Pictures excluded, reproduce exactly the lines below from the one with "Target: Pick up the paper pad" through the one with "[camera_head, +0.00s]", both included.

Records excerpted from a collection:
Begin

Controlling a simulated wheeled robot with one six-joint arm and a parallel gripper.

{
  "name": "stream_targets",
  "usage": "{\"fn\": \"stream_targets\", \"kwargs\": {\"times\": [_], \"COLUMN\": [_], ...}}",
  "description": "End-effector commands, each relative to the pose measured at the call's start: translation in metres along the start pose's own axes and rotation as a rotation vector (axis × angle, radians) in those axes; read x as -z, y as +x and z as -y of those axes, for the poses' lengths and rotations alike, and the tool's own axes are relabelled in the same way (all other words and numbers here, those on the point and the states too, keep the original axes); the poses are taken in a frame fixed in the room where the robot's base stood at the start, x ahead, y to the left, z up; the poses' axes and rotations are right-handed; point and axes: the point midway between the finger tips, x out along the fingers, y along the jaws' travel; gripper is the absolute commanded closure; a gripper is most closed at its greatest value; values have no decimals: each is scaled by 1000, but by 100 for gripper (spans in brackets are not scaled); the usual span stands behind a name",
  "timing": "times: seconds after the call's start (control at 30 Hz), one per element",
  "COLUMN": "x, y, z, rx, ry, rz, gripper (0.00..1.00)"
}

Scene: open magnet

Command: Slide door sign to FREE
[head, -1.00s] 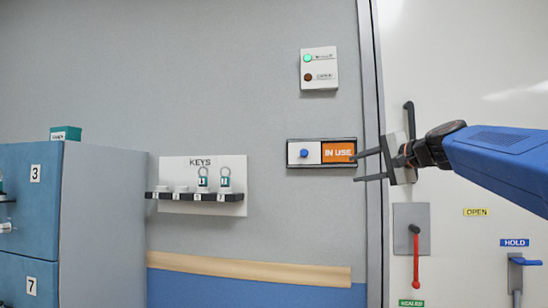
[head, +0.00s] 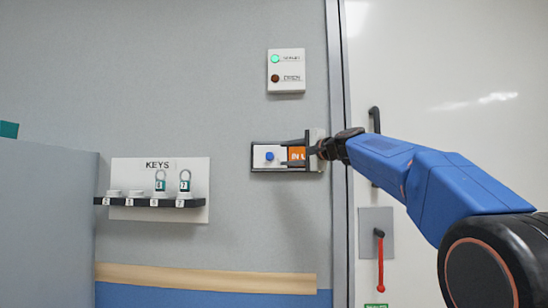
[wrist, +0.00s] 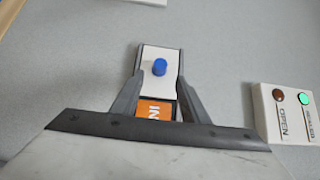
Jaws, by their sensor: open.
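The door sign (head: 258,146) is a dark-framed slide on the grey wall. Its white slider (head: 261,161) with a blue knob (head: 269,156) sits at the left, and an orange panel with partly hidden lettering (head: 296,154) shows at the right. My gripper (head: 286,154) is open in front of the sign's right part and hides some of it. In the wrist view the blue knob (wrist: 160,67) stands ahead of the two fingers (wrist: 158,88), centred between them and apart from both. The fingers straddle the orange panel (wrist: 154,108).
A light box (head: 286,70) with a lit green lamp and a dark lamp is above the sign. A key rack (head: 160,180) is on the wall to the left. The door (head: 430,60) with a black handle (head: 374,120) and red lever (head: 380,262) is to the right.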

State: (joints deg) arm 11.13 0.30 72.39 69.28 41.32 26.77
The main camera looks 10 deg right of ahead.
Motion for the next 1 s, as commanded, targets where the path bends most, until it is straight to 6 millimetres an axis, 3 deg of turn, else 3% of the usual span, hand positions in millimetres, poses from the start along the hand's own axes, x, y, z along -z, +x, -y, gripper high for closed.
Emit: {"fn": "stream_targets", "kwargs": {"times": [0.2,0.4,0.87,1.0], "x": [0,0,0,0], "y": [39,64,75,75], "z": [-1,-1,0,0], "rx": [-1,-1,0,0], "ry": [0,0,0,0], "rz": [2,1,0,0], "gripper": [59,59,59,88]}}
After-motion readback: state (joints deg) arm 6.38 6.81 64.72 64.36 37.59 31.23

End
Begin

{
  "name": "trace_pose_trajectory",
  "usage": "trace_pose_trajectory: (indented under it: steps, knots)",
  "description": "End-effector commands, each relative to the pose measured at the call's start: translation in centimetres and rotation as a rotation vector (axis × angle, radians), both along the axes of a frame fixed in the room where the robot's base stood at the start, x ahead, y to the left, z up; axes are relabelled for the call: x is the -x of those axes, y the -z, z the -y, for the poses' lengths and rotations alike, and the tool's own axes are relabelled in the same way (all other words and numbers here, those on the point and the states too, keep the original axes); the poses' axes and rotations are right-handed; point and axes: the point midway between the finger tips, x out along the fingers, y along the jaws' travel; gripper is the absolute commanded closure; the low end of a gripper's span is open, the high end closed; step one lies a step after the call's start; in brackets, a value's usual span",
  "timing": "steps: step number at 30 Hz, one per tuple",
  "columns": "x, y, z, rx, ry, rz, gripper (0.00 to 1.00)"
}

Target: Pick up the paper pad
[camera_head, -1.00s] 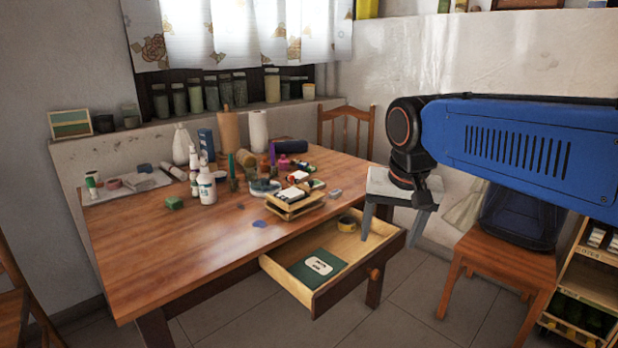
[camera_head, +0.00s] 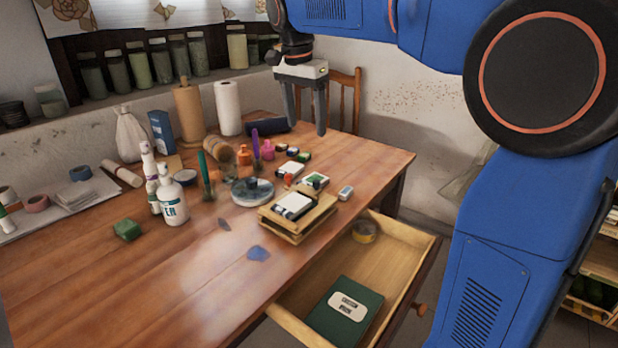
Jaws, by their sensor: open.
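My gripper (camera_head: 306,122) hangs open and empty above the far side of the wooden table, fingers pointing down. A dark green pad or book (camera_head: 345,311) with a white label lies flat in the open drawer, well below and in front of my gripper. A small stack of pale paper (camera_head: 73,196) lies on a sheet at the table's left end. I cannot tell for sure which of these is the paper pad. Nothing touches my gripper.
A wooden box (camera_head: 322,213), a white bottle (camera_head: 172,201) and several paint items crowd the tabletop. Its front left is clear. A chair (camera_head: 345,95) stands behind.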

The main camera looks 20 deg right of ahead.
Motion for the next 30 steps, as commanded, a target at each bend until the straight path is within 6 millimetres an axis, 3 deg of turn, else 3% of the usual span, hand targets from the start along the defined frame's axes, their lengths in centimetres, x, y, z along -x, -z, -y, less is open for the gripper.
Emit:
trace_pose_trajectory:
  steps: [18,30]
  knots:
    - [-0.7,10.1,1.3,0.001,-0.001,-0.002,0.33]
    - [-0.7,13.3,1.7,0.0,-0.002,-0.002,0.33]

End

Solution for this task:
Target: Pick up the paper pad
[camera_head, -1.00s] 
[camera_head, +0.00s] 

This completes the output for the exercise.